▸ DIRECTIONS FOR THIS TASK
From the line with "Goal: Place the" to the line with "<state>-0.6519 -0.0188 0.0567", both lines included, set down exactly those lines, please, and no others.

---

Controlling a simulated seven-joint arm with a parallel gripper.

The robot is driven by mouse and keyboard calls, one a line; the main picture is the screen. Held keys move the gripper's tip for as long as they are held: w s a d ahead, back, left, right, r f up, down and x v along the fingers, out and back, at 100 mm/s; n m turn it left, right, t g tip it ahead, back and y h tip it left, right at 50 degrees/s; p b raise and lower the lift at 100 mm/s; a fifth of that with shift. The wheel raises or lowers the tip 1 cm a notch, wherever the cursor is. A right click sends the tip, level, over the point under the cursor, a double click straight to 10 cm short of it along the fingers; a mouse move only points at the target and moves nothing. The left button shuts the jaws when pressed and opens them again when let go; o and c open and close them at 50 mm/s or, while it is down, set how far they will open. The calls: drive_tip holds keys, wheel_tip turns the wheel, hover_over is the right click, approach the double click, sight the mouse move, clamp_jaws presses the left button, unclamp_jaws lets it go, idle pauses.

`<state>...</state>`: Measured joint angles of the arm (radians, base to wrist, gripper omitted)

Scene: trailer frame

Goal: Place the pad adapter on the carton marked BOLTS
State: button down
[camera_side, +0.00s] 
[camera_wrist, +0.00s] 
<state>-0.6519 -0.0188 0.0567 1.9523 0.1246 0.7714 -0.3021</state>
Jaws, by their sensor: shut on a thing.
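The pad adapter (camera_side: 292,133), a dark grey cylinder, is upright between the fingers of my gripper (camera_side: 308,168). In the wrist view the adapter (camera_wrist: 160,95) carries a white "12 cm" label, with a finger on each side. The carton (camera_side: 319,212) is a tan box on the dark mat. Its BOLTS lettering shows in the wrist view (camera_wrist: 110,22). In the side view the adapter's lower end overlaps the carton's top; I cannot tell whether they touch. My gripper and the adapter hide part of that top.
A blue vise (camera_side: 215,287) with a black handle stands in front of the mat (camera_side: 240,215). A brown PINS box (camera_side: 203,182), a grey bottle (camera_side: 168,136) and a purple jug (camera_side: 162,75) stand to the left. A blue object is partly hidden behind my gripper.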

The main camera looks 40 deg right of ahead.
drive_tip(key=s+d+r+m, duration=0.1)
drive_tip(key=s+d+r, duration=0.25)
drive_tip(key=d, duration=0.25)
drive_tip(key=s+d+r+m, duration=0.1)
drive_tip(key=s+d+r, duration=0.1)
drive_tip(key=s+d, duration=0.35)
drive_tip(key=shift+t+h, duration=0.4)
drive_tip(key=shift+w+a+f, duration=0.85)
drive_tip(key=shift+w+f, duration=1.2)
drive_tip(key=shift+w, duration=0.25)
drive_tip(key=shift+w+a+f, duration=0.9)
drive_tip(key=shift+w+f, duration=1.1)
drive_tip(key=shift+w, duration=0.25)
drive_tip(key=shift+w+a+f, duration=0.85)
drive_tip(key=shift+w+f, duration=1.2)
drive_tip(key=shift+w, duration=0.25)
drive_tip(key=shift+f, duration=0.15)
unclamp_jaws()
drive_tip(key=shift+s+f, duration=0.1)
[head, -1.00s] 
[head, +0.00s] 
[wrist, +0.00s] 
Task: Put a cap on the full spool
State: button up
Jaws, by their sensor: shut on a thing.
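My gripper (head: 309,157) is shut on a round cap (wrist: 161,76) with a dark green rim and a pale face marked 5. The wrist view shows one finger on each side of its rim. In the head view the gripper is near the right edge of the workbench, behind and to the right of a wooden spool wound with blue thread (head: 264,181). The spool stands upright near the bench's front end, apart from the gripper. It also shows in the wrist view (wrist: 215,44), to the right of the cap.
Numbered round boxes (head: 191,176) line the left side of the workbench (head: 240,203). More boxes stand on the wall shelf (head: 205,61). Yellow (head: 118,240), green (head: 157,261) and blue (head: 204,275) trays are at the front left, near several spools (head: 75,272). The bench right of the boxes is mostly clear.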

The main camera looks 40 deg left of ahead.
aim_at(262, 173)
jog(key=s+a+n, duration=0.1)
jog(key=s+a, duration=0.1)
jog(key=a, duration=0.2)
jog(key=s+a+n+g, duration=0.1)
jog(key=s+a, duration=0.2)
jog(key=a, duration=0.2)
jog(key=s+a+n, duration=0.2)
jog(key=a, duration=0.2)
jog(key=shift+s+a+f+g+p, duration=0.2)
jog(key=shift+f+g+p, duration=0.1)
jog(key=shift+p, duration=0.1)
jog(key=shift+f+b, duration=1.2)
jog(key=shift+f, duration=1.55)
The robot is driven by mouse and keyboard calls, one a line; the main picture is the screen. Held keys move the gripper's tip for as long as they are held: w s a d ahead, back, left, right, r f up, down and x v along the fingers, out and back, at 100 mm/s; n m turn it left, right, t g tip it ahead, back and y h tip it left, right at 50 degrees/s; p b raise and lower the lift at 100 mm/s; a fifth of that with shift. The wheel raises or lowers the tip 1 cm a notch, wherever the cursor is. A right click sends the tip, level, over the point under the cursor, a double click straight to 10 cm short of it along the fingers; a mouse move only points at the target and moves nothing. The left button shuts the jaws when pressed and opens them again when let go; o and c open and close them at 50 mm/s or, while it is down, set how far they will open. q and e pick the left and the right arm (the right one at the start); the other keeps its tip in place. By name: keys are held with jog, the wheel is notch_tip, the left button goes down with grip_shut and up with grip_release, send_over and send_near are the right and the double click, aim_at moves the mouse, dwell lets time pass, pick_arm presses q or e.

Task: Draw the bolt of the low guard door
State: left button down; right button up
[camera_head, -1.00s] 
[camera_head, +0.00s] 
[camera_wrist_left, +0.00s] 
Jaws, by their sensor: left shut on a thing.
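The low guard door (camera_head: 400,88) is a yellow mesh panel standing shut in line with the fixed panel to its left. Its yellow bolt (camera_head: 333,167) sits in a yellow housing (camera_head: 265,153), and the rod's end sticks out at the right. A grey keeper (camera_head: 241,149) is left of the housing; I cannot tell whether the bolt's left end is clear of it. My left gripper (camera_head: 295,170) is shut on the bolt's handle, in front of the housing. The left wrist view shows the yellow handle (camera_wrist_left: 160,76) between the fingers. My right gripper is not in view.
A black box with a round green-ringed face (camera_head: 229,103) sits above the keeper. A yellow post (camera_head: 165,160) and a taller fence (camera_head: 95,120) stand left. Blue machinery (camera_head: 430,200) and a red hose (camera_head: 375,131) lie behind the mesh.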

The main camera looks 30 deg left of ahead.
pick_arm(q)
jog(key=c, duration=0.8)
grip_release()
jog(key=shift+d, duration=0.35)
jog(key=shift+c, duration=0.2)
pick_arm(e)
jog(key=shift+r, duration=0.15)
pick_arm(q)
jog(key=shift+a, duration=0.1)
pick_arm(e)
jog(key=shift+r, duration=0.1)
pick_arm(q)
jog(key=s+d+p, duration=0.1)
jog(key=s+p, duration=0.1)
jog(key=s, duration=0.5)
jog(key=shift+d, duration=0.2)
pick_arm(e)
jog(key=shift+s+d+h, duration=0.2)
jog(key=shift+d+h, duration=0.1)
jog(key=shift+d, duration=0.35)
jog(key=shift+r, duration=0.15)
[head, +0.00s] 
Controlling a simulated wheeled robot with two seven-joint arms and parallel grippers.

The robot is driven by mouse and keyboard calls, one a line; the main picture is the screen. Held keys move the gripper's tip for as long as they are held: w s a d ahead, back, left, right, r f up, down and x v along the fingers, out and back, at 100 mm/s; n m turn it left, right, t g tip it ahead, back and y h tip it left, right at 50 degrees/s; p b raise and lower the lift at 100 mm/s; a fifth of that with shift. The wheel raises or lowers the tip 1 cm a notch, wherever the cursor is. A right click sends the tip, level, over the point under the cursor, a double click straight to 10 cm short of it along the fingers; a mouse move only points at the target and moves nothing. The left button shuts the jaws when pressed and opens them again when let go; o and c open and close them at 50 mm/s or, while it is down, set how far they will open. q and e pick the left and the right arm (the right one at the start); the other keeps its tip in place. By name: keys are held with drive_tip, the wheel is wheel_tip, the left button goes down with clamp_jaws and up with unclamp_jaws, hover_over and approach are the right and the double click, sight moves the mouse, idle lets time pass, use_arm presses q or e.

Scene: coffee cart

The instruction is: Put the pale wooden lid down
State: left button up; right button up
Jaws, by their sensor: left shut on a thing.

---

▸ FINISHED EXERCISE
Goal: Place the pad adapter on the carton marked BOLTS
State: button down
[camera_side, +0.00s] 
[camera_wrist, +0.00s] 
<state>-0.6519 -0.0188 0.0567 1.9523 0.1246 0.7714 -0.3021</state>

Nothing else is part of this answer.